▶ **WHAT IS ASKED**: Write out the material below exactly, beginning at the line that contains "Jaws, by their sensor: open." and ending with its last line, both ends included; write nothing else.

▶ **DATA PROVIDED**:
•••

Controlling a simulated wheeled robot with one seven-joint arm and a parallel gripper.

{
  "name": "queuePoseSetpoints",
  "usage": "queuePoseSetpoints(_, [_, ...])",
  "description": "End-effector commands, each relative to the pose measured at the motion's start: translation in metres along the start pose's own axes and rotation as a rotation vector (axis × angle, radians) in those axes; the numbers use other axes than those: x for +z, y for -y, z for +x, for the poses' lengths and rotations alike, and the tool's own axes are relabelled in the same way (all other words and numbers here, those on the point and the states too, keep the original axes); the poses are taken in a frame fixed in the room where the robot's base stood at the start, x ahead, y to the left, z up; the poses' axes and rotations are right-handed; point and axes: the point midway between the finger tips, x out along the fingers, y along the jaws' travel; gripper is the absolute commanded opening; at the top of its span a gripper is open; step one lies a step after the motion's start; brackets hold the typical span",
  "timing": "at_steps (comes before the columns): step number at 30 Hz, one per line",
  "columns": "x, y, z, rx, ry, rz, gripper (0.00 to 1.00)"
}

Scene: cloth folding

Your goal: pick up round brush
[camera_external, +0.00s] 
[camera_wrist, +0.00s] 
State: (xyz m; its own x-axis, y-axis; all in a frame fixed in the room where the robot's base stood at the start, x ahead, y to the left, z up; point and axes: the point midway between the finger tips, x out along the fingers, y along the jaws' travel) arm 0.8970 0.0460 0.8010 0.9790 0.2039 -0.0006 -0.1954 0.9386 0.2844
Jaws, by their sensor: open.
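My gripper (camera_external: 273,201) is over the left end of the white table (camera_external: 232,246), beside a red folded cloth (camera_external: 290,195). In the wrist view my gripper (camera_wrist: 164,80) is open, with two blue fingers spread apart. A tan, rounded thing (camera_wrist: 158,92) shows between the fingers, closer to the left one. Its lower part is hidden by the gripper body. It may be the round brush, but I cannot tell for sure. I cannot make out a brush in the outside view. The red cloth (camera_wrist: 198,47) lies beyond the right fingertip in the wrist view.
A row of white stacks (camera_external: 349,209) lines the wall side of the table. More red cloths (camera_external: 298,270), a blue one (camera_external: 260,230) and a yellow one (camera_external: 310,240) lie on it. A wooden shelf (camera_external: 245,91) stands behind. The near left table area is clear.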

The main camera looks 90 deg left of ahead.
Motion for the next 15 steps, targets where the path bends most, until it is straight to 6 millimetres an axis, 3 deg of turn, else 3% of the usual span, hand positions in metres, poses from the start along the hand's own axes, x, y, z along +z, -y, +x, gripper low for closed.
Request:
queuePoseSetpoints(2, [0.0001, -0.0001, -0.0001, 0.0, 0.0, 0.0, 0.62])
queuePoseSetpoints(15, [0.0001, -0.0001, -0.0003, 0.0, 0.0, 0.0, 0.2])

•••

▶ **RESPONSE**:
Jaws, by their sensor: open.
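My gripper (camera_external: 273,201) is over the left end of the white table (camera_external: 232,246), beside a red folded cloth (camera_external: 290,195). In the wrist view my gripper (camera_wrist: 164,80) is open, with two blue fingers spread apart. A tan, rounded thing (camera_wrist: 158,92) shows between the fingers, closer to the left one. Its lower part is hidden by the gripper body. It may be the round brush, but I cannot tell for sure. I cannot make out a brush in the outside view. The red cloth (camera_wrist: 198,47) lies beyond the right fingertip in the wrist view.
A row of white stacks (camera_external: 349,209) lines the wall side of the table. More red cloths (camera_external: 298,270), a blue one (camera_external: 260,230) and a yellow one (camera_external: 310,240) lie on it. A wooden shelf (camera_external: 245,91) stands behind. The near left table area is clear.

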The main camera looks 90 deg left of ahead.
Motion for the next 15 steps, targets where the path bends most, until it is straight to 6 millimetres an axis, 3 deg of turn, else 3% of the usual span, hand positions in metres, poses from the start along the hand's own axes, x, y, z along +z, -y, +x, gripper low for closed.
Request:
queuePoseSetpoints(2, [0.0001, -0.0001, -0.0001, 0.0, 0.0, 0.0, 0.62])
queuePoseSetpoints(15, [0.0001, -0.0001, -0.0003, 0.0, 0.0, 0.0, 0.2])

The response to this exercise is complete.